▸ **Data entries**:
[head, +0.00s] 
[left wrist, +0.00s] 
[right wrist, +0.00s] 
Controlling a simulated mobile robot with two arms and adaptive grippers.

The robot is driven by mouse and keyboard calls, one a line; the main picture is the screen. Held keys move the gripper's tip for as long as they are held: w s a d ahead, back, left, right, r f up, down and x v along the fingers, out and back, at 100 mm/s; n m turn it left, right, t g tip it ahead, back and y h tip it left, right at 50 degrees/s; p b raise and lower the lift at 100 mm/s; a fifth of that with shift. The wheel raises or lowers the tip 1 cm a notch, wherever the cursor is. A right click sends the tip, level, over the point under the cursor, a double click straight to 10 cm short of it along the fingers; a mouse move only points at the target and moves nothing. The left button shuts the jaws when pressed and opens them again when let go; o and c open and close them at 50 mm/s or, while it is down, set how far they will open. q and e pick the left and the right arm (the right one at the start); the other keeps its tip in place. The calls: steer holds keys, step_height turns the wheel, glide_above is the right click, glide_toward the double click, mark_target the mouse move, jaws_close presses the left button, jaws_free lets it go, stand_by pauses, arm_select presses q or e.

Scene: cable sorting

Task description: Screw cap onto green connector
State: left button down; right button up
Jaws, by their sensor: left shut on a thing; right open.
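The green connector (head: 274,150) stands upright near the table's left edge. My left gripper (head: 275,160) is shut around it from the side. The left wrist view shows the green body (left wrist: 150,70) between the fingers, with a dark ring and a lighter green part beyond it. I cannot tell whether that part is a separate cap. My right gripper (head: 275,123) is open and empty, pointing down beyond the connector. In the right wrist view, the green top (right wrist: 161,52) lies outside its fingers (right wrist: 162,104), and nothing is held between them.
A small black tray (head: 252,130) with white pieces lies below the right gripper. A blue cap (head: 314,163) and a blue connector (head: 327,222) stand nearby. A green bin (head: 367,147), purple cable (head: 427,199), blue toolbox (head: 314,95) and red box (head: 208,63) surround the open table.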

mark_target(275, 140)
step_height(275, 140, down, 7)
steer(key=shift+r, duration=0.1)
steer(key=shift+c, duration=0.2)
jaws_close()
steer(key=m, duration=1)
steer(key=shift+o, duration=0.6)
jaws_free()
==
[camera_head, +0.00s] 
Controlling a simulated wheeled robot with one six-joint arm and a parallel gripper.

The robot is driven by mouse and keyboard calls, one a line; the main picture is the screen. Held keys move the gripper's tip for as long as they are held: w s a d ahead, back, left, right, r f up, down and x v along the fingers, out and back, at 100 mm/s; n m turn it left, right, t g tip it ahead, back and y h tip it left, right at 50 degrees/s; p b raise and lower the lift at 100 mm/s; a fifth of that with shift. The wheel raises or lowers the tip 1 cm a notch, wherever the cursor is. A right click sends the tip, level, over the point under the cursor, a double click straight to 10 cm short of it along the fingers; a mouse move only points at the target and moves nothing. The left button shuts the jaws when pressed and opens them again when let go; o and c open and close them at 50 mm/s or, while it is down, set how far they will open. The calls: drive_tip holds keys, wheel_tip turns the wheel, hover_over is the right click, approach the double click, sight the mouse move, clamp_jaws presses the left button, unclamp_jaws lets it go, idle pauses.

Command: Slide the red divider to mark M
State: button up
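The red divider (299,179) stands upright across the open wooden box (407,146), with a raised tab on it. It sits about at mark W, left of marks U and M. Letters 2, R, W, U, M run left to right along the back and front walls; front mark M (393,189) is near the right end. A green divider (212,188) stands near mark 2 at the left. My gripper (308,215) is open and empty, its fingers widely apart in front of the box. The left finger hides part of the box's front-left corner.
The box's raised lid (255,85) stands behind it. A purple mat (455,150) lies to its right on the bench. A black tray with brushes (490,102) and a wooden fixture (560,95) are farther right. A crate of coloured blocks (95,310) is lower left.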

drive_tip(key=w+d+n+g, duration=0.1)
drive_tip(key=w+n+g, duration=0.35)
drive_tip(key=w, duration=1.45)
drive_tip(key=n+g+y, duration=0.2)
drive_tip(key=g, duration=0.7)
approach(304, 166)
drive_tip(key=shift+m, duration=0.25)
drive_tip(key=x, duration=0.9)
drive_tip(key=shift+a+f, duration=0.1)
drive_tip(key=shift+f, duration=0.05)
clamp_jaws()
---
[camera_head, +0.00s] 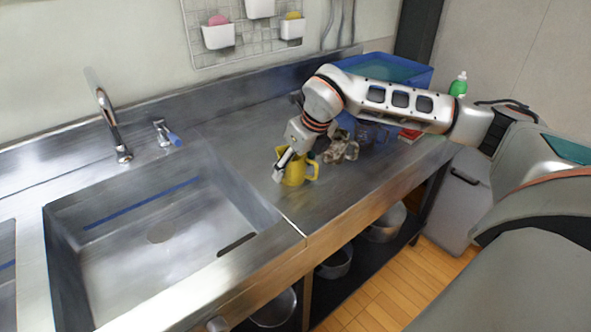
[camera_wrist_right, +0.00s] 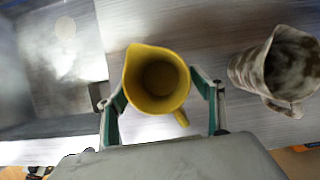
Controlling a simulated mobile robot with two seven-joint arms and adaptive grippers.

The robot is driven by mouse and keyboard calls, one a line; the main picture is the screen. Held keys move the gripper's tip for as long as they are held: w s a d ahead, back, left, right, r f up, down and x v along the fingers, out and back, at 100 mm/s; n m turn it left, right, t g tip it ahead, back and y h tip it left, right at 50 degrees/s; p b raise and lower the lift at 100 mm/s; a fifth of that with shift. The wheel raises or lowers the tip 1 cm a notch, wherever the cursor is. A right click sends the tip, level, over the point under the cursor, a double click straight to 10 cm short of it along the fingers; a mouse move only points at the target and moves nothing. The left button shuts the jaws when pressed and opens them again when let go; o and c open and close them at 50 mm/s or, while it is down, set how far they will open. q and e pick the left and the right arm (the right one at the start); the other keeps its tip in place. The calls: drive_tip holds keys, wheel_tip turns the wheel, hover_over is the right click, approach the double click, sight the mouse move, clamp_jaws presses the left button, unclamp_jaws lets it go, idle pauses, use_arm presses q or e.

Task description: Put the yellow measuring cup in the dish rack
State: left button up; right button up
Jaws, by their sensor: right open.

▸ **Directive**:
Among the records above, extract exactly the lines from the line with "[head, +0.00s]" to the line with "Controlling a simulated mobile robot with two arms", both lines included, and leave out the rest.

▸ **Exercise solution**:
[head, +0.00s] 
[left wrist, +0.00s] 
[right wrist, +0.00s] 
Controlling a simulated mobile robot with two arms and adaptive grippers.

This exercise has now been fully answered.